Can you explain this? 

Economic growth means increasing the total amount of our economic activity. Almost everyone believes this to be a good thing, and historically they might have been right. Low economic growth or recession has rightly been associated with unemployment, inequality, etc.

Much of justification for all this green tech comes back to economic growth. Sure, we want to save the environment. But not at the expense of the economy. Not at the expense of our jobs, which equate to survival. Not at the expense of consumerism.

Hence, someone like Joe Biden's environmental plan or the Green New Deal, which both promise to stimulate the economy and save the environment.

But here's the problem. The economy cannot be stimulated anymore. Not like in the past, when Keynesian economic theory took hold.

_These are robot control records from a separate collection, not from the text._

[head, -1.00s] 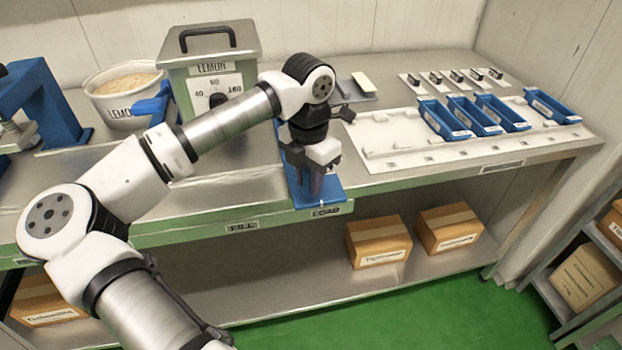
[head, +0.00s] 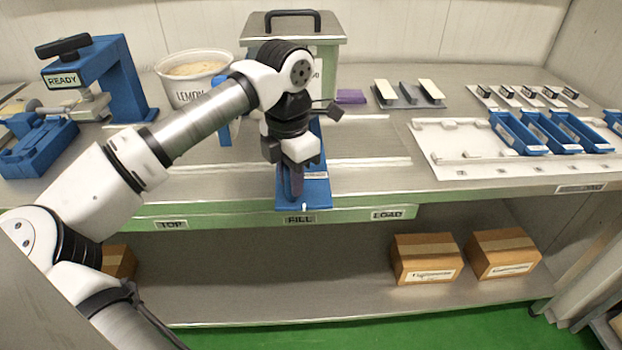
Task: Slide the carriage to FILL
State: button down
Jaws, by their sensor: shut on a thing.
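The blue carriage (head: 317,192) sits at the front edge of the bench, directly above the FILL label (head: 300,220). The LOAD label (head: 387,214) is to its right and the TOP label (head: 171,225) to its left. My gripper (head: 292,168) points down over the left part of the carriage. It is shut on a dark purple upright piece (head: 291,186) that appears to be the carriage's handle.
A white LEMON tub (head: 193,68) and a blue READY press (head: 100,70) stand at the left. A white tray (head: 450,155) with blue moulds (head: 520,135) lies at the right. The rail to the right of the carriage is clear.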

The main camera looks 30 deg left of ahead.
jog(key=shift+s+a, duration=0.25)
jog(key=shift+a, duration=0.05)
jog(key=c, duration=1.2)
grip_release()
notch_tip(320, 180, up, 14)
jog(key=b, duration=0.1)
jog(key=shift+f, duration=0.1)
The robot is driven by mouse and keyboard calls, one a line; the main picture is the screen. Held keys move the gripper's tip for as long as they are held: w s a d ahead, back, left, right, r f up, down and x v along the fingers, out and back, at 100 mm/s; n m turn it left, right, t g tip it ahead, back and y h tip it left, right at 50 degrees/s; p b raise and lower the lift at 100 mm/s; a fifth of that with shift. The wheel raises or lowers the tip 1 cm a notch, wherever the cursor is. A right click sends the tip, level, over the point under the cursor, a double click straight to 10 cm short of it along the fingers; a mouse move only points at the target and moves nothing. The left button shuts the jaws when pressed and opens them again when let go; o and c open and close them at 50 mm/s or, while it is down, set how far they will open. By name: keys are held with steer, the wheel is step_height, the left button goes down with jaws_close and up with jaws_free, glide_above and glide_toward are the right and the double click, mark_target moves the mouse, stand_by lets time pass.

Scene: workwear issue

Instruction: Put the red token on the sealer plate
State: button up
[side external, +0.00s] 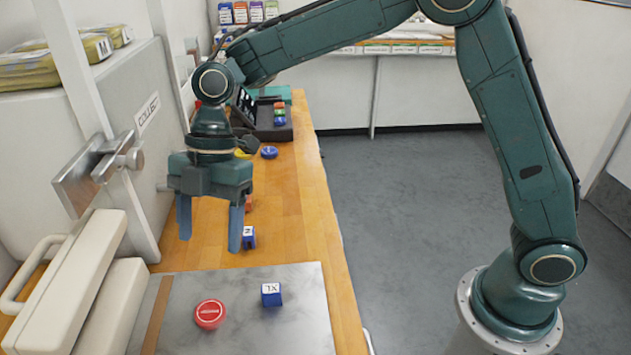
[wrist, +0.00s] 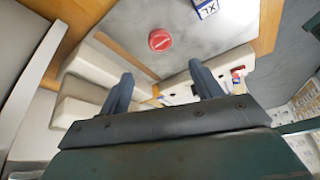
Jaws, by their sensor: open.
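The round red token (side external: 210,314) lies flat on the grey metal sealer plate (side external: 300,325), left of a blue cube marked XL (side external: 271,294). In the wrist view the red token (wrist: 160,39) and the XL cube (wrist: 206,8) show near the top, on the plate (wrist: 125,38). My gripper (side external: 210,241) is open and empty, pointing down, above the wooden bench and behind the plate in the side view. Its two fingers (wrist: 162,88) show apart in the wrist view, with nothing between them.
The white sealer body (side external: 75,285) with its handle stands left of the plate. Another blue cube (side external: 249,237) sits behind the plate, near a finger. Farther back are a blue token (side external: 269,152), a yellow piece (side external: 243,153) and a dark tray (side external: 273,134) with coloured pieces.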

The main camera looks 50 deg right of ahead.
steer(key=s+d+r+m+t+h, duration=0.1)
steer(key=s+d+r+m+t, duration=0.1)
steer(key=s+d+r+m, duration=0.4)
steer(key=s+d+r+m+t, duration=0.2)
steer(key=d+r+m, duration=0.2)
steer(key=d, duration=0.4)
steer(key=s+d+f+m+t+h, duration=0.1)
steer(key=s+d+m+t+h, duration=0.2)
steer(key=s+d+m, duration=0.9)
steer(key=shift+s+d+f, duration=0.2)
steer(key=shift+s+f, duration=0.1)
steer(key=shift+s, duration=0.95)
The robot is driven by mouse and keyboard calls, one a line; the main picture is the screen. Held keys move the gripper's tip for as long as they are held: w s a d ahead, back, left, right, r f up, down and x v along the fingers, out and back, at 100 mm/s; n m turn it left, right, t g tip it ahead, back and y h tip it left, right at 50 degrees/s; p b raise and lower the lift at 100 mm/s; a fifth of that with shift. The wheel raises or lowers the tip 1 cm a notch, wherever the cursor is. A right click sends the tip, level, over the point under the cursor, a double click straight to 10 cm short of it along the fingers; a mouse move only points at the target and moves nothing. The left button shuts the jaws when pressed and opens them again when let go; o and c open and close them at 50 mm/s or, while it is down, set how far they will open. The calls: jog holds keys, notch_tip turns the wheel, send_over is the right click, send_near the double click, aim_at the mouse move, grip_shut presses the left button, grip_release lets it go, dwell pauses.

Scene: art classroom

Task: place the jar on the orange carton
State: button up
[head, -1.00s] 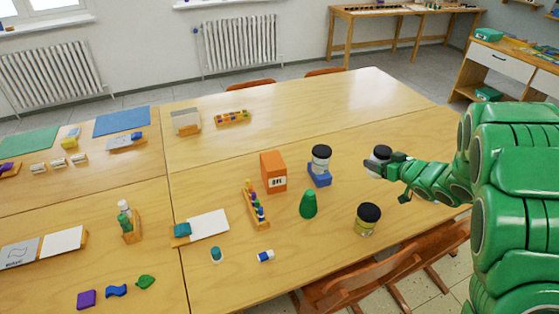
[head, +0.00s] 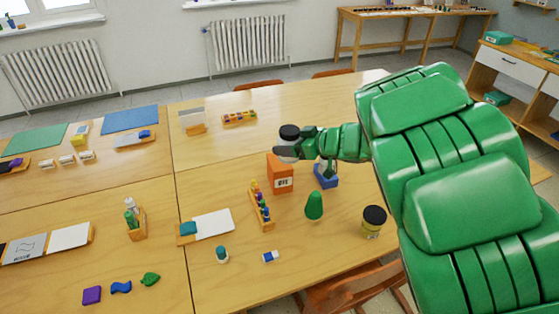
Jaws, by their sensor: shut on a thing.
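My gripper (head: 299,147) is shut on a white jar with a black lid (head: 288,152). The jar is upright, over the top of the orange carton (head: 281,178). I cannot tell whether its base touches the carton. The carton stands upright on the table, with a white label on its front. The gripper comes in from the right and hides part of the jar's right side.
A blue block (head: 327,181) stands just right of the carton; my arm mostly hides what is on it.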

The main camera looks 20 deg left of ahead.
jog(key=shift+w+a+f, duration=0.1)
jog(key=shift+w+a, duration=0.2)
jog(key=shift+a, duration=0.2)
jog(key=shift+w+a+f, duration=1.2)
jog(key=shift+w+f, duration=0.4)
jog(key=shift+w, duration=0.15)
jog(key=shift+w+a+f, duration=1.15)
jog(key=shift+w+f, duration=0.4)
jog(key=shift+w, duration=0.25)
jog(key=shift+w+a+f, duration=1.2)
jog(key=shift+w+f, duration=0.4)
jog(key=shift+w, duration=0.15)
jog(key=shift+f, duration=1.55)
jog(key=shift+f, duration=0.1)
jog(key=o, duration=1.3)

Real economic growth has essentially disappeared. Japan has had declining GDP for years and many developed countries are following suit. The small amount of growth in GDP that we currently see is largely artificial, propped up by things like the major tech companies and war. And even that is getting harder and harder to maintain.

Even growth in "undeveloped" countries is largely only the result of developed countries' influence, e.g the IMF imposing debt and austerity measures to force countries to grow.

The reality is there is no more growth to be had. Your entire life has already been commodified. The natural resources of the planet are rapidly approaching limits, if not already been hit. Growth is over.

So the idea that we will just forever continue increasing our economy activity, and offset the environmental damage with "green tech", is absurd.

The good news is that even though growth is over, we don't need it.

Yes, we would need to restructure our systems to make them no longer growth dependent. But that can easily be accomplished if we have the wisdom to do so.